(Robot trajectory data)
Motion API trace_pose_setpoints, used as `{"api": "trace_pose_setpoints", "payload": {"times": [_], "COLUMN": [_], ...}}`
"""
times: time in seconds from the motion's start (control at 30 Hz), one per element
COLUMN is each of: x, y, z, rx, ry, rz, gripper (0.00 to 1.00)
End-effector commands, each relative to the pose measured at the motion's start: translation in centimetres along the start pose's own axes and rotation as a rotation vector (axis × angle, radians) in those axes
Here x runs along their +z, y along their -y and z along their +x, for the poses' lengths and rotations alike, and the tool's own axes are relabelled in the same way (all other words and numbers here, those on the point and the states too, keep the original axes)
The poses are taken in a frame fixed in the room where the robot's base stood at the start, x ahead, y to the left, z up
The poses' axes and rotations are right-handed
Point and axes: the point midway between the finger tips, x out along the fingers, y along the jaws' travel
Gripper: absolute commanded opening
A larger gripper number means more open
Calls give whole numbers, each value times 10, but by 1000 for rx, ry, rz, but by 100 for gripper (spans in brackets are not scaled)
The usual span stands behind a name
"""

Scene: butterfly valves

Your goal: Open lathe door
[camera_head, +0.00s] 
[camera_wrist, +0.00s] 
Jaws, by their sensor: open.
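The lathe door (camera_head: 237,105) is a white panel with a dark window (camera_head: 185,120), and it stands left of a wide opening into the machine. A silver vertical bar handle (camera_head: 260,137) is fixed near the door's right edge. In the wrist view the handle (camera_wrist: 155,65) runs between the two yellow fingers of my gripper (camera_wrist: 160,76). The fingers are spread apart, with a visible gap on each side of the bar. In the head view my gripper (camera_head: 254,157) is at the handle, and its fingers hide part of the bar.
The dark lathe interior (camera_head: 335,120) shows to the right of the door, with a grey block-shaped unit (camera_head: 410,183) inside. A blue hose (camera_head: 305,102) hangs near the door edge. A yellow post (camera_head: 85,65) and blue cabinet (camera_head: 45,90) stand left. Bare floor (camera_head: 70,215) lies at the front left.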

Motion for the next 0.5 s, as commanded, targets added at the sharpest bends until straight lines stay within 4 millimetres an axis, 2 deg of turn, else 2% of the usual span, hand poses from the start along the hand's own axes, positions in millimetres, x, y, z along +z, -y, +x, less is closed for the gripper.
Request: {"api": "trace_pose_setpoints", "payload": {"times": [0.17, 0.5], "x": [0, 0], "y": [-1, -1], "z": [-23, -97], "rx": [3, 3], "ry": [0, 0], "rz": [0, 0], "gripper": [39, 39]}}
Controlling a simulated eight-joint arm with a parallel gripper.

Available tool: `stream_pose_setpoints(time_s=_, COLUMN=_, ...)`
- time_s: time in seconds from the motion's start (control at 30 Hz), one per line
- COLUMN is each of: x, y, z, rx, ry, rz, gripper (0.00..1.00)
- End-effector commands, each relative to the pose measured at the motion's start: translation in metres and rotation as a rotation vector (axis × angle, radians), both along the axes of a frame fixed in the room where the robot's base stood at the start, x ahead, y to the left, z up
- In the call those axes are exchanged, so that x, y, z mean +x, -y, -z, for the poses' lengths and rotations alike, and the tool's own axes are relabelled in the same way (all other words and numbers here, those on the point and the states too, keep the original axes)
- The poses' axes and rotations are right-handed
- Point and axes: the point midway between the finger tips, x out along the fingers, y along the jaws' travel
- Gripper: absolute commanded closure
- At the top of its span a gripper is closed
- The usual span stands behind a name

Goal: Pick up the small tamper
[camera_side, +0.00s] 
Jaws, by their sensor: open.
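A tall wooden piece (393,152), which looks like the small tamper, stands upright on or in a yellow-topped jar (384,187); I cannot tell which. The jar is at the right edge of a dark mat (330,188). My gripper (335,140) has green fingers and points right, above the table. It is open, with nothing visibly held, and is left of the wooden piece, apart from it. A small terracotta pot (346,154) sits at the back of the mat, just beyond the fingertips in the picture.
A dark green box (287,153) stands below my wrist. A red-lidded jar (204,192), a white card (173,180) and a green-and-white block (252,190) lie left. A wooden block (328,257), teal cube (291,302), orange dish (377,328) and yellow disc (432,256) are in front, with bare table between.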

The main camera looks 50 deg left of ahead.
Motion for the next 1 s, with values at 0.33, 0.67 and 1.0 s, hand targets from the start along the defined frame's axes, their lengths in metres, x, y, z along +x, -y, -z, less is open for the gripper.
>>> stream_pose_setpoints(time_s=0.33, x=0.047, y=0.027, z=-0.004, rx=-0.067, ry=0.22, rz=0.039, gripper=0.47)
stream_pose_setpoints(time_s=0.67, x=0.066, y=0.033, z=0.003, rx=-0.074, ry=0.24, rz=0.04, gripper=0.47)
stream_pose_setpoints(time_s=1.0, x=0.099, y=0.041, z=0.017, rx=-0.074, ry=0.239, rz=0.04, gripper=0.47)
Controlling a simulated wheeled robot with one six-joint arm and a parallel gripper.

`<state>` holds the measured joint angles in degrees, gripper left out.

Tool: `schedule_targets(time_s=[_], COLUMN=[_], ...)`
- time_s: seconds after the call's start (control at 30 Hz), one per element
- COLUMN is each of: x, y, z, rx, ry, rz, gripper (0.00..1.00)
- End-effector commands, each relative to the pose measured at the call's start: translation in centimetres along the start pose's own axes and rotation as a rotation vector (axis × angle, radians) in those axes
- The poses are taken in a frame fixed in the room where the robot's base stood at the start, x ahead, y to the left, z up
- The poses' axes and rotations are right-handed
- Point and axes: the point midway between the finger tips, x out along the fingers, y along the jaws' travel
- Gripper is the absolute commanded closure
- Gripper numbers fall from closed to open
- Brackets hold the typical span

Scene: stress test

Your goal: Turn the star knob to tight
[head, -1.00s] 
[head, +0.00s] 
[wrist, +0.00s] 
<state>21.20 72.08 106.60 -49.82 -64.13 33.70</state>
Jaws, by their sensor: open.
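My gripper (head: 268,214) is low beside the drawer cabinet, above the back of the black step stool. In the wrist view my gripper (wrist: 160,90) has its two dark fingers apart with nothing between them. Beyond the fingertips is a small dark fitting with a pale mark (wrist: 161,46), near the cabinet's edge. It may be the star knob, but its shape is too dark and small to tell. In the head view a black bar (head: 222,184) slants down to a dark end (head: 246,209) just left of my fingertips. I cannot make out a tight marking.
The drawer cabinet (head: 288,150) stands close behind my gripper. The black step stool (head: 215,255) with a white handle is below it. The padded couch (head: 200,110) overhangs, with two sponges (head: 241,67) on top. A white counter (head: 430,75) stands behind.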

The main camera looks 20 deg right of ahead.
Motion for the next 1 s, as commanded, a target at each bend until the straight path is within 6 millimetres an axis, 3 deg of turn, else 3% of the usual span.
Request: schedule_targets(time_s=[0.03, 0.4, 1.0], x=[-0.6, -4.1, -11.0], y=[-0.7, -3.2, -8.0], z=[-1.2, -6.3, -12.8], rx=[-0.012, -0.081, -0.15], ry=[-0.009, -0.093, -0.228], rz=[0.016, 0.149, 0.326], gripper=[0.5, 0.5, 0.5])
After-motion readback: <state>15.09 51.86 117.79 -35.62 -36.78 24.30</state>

WHAT THE EXERCISE ASKS: From the line holding "[head, -1.00s]" through the last line above, reproduce each line exactly and add nothing.

SOLUTION FOR THIS PROBLEM:
[head, -1.00s] 
[head, +0.00s] 
[wrist, +0.00s] 
<state>21.20 72.08 106.60 -49.82 -64.13 33.70</state>
Jaws, by their sensor: open.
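My gripper (head: 268,214) is low beside the drawer cabinet, above the back of the black step stool. In the wrist view my gripper (wrist: 160,90) has its two dark fingers apart with nothing between them. Beyond the fingertips is a small dark fitting with a pale mark (wrist: 161,46), near the cabinet's edge. It may be the star knob, but its shape is too dark and small to tell. In the head view a black bar (head: 222,184) slants down to a dark end (head: 246,209) just left of my fingertips. I cannot make out a tight marking.
The drawer cabinet (head: 288,150) stands close behind my gripper. The black step stool (head: 215,255) with a white handle is below it. The padded couch (head: 200,110) overhangs, with two sponges (head: 241,67) on top. A white counter (head: 430,75) stands behind.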

The main camera looks 20 deg right of ahead.
Motion for the next 1 s, as commanded, a target at each bend until the straight path is within 6 millimetres an axis, 3 deg of turn, else 3% of the usual span.
Request: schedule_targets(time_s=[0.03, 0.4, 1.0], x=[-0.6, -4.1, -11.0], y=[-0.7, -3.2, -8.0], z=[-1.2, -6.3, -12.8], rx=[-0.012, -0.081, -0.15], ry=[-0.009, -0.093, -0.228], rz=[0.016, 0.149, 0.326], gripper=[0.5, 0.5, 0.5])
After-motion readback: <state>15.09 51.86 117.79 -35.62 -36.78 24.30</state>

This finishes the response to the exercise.